[Robot episode rows]
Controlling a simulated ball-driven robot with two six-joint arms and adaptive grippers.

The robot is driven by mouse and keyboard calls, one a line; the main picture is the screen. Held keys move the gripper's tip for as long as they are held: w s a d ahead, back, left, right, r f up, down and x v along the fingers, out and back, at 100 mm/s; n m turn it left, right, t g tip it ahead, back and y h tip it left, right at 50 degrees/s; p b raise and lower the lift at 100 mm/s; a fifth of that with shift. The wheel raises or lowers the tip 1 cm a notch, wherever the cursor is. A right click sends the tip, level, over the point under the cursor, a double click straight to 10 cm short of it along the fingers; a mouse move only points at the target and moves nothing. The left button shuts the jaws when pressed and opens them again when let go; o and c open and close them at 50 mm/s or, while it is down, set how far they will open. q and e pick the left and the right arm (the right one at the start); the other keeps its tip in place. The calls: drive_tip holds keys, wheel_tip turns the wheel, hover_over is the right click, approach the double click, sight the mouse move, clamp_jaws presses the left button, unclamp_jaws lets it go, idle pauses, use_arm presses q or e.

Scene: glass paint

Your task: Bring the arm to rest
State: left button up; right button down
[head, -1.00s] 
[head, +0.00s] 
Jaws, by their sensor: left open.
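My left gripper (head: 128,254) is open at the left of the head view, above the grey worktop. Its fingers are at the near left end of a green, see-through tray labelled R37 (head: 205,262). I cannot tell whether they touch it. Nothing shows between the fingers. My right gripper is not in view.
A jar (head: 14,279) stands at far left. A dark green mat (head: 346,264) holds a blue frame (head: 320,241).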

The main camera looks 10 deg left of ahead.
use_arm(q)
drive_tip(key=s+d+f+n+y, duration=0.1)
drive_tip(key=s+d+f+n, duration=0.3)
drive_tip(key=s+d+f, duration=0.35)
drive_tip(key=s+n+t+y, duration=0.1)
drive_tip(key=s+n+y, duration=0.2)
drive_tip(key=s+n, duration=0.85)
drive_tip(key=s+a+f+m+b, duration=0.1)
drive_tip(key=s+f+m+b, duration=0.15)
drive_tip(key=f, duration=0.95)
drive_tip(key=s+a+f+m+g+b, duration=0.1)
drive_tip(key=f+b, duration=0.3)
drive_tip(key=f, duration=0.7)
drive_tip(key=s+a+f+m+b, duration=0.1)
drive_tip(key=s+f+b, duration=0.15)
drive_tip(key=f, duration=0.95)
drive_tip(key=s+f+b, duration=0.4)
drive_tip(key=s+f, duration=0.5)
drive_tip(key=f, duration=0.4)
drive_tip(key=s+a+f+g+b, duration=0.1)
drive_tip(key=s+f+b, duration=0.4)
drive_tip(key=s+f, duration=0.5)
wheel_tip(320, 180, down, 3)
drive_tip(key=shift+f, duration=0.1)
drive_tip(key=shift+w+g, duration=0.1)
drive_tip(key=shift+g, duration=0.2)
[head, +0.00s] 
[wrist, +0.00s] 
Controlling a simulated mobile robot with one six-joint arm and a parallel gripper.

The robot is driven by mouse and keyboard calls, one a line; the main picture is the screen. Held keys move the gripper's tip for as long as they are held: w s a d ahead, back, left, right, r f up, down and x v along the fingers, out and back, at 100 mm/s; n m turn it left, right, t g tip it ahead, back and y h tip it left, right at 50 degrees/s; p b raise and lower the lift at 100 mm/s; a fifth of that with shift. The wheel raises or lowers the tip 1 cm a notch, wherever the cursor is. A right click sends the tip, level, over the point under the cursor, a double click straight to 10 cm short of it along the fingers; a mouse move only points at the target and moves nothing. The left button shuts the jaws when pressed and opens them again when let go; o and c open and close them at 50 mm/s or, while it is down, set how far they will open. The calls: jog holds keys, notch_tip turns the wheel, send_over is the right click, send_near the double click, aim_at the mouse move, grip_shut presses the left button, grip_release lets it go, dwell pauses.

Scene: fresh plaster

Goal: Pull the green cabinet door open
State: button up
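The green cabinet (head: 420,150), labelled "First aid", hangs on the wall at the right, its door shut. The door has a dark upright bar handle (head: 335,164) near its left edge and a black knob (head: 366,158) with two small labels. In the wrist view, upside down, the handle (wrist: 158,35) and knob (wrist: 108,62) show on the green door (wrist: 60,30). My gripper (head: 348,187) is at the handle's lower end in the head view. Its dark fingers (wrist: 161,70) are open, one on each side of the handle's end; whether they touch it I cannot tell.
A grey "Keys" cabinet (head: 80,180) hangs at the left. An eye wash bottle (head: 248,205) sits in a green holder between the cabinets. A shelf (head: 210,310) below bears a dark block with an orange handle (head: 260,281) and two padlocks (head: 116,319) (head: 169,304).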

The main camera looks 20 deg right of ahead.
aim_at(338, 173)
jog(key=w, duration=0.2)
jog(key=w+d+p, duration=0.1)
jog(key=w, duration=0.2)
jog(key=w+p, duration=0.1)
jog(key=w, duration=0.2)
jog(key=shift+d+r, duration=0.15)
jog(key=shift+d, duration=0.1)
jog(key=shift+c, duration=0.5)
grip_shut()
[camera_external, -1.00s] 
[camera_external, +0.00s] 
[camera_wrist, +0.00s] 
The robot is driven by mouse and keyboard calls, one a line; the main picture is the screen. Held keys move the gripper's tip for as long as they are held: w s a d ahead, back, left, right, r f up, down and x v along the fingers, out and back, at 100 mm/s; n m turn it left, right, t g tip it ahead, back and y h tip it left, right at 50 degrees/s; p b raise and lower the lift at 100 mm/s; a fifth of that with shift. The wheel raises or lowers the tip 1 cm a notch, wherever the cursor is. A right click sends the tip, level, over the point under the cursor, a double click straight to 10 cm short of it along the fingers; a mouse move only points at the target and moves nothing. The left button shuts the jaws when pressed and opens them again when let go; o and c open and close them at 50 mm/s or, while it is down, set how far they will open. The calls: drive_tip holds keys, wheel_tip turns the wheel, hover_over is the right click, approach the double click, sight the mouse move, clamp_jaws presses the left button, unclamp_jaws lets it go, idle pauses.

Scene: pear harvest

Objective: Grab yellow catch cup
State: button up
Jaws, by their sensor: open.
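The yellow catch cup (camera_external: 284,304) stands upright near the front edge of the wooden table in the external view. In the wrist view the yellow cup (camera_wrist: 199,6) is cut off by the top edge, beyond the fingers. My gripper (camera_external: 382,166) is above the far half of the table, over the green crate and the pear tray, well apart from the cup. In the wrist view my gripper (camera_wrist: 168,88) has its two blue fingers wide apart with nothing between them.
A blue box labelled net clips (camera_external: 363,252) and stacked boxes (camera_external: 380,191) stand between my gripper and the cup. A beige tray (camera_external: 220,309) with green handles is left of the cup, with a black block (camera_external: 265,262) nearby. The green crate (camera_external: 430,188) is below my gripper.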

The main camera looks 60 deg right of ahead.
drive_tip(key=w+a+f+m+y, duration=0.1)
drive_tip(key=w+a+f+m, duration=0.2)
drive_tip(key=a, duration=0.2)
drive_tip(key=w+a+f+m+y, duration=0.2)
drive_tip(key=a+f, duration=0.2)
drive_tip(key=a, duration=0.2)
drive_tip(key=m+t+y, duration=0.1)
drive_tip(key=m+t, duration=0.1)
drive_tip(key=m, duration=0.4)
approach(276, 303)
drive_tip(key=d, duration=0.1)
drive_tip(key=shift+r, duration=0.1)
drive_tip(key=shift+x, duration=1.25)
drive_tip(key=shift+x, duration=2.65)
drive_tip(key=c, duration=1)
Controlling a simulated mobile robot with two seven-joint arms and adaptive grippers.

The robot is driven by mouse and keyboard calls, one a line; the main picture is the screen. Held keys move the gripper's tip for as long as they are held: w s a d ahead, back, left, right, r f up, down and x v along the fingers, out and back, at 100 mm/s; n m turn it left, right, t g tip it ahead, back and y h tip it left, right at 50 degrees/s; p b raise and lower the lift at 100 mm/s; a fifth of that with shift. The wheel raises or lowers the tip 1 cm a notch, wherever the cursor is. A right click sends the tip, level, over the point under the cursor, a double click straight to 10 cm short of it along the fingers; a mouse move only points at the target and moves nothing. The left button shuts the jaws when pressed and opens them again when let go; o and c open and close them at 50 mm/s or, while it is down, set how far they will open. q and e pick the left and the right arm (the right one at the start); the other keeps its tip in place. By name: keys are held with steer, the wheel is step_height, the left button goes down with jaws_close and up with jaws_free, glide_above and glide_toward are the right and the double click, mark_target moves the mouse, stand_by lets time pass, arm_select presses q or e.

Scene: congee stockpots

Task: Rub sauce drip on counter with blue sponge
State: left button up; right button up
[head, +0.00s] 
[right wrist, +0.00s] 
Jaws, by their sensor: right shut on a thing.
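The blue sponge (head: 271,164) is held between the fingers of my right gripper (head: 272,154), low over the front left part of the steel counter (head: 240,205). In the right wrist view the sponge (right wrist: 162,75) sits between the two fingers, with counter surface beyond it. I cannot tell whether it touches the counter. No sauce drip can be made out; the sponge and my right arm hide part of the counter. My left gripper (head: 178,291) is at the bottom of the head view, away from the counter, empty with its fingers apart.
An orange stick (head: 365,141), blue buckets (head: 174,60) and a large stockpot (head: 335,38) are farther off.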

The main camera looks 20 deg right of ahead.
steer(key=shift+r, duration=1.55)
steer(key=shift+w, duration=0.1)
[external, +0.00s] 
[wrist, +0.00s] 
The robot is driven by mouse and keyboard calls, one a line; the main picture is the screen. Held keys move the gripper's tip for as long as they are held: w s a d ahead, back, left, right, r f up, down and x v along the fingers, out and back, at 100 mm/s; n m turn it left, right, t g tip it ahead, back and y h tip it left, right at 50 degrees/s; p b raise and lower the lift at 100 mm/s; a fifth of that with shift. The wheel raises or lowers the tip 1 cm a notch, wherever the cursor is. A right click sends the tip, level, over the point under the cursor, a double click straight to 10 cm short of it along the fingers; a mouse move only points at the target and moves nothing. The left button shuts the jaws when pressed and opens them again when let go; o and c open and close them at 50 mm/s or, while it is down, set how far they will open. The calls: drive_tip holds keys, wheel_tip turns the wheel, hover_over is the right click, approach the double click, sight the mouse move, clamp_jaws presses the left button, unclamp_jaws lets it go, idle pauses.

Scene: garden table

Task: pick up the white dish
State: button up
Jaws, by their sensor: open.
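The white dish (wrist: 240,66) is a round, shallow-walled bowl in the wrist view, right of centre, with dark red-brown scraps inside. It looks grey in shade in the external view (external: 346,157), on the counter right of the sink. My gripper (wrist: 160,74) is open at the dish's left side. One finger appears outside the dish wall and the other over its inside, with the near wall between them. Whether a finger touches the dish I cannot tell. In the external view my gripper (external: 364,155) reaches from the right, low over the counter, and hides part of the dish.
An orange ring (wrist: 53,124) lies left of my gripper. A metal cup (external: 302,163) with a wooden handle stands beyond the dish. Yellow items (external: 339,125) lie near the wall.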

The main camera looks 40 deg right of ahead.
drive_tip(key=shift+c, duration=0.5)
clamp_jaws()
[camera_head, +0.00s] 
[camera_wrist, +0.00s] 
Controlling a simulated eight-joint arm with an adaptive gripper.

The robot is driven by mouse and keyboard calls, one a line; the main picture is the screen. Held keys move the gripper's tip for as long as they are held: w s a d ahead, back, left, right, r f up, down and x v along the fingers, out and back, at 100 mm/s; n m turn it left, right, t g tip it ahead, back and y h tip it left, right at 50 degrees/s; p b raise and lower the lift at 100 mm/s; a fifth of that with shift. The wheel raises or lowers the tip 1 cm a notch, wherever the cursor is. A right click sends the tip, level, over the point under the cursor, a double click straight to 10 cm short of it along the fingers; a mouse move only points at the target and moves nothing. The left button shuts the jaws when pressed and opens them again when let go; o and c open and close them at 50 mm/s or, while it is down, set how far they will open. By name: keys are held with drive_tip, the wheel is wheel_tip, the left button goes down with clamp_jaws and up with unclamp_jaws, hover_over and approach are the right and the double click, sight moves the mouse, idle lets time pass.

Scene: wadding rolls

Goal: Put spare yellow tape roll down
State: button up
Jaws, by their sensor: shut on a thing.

▶ _Task to carry out_:
Return, from the data, each line that has the word "joint" in it.

▶ _Reply to the exercise_:
Controlling a simulated ball-driven robot with two six-joint arms and adaptive grippers.
Controlling a simulated mobile robot with one six-joint arm and a parallel gripper.
Controlling a simulated mobile robot with two seven-joint arms and adaptive grippers.
Controlling a simulated eight-joint arm with an adaptive gripper.

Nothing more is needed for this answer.